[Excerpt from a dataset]
━━━━━━━━━━━━━━━━━━━━

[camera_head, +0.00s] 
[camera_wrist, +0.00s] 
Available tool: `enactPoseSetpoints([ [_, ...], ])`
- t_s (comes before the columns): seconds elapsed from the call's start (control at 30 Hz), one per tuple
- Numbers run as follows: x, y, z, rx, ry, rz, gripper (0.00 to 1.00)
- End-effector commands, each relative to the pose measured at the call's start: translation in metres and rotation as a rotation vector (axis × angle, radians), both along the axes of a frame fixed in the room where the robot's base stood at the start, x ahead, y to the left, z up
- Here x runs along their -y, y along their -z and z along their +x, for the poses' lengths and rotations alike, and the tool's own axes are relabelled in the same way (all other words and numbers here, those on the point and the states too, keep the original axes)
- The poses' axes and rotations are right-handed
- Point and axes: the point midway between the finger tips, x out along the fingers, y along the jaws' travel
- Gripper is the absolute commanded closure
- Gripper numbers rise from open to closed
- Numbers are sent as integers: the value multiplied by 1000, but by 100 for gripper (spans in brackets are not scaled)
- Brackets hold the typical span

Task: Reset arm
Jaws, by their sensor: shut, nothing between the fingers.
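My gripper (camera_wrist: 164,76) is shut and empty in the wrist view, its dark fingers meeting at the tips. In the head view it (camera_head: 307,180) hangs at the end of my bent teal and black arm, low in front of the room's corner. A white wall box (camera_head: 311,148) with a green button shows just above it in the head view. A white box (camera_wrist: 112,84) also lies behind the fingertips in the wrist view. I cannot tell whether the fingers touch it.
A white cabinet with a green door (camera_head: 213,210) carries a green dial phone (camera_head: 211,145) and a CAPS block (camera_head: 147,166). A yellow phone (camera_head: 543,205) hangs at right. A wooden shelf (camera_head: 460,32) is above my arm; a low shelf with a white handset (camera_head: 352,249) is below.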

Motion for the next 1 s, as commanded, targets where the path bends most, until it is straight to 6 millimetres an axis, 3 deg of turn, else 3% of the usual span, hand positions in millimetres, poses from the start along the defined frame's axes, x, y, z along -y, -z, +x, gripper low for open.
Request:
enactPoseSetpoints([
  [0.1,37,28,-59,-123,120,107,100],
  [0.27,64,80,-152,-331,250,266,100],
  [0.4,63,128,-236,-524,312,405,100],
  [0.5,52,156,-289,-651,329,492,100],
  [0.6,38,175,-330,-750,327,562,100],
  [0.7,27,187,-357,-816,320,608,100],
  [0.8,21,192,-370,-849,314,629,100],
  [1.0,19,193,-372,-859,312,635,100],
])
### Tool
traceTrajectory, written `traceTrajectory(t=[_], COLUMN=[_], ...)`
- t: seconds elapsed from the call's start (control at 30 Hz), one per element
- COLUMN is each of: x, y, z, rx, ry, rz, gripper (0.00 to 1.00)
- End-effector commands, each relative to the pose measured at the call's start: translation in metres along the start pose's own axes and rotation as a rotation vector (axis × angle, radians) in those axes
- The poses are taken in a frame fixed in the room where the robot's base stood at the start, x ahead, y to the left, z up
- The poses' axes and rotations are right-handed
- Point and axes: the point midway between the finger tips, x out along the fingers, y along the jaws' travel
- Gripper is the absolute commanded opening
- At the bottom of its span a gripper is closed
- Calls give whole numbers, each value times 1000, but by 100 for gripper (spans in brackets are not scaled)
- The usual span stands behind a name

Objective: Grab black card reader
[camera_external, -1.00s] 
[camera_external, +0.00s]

━━━━━━━━━━━━━━━━━━━━

_Work to be completed_
Repeat the data above, word for word.

_Result below_
[camera_head, +0.00s] 
[camera_wrist, +0.00s] 
Available tool: `enactPoseSetpoints([ [_, ...], ])`
- t_s (comes before the columns): seconds elapsed from the call's start (control at 30 Hz), one per tuple
- Numbers run as follows: x, y, z, rx, ry, rz, gripper (0.00 to 1.00)
- End-effector commands, each relative to the pose measured at the call's start: translation in metres and rotation as a rotation vector (axis × angle, radians), both along the axes of a frame fixed in the room where the robot's base stood at the start, x ahead, y to the left, z up
- Here x runs along their -y, y along their -z and z along their +x, for the poses' lengths and rotations alike, and the tool's own axes are relabelled in the same way (all other words and numbers here, those on the point and the states too, keep the original axes)
- The poses' axes and rotations are right-handed
- Point and axes: the point midway between the finger tips, x out along the fingers, y along the jaws' travel
- Gripper is the absolute commanded closure
- Gripper numbers rise from open to closed
- Numbers are sent as integers: the value multiplied by 1000, but by 100 for gripper (spans in brackets are not scaled)
- Brackets hold the typical span

Task: Reset arm
Jaws, by their sensor: shut, nothing between the fingers.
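My gripper (camera_wrist: 164,76) is shut and empty in the wrist view, its dark fingers meeting at the tips. In the head view it (camera_head: 307,180) hangs at the end of my bent teal and black arm, low in front of the room's corner. A white wall box (camera_head: 311,148) with a green button shows just above it in the head view. A white box (camera_wrist: 112,84) also lies behind the fingertips in the wrist view. I cannot tell whether the fingers touch it.
A white cabinet with a green door (camera_head: 213,210) carries a green dial phone (camera_head: 211,145) and a CAPS block (camera_head: 147,166). A yellow phone (camera_head: 543,205) hangs at right. A wooden shelf (camera_head: 460,32) is above my arm; a low shelf with a white handset (camera_head: 352,249) is below.

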Motion for the next 1 s, as commanded, targets where the path bends most, until it is straight to 6 millimetres an axis, 3 deg of turn, else 3% of the usual span, hand positions in millimetres, poses from the start along the defined frame's axes, x, y, z along -y, -z, +x, gripper low for open.
Request:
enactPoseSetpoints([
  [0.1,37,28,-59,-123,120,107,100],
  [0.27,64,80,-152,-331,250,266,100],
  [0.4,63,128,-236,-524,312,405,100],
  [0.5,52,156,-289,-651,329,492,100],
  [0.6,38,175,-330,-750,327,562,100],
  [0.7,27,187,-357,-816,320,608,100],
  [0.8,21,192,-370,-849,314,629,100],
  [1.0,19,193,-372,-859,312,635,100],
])
### Tool
traceTrajectory, written `traceTrajectory(t=[_], COLUMN=[_], ...)`
- t: seconds elapsed from the call's start (control at 30 Hz), one per element
- COLUMN is each of: x, y, z, rx, ry, rz, gripper (0.00 to 1.00)
- End-effector commands, each relative to the pose measured at the call's start: translation in metres along the start pose's own axes and rotation as a rotation vector (axis × angle, radians) in those axes
- The poses are taken in a frame fixed in the room where the robot's base stood at the start, x ahead, y to the left, z up
- The poses' axes and rotations are right-handed
- Point and axes: the point midway between the finger tips, x out along the fingers, y along the jaws' travel
- Gripper is the absolute commanded opening
- At the bottom of its span a gripper is closed
- Calls give whole numbers, each value times 1000, but by 100 for gripper (spans in brackets are not scaled)
- The usual span stands behind a name

Objective: Grab black card reader
[camera_external, -1.00s] 
[camera_external, +0.00s]

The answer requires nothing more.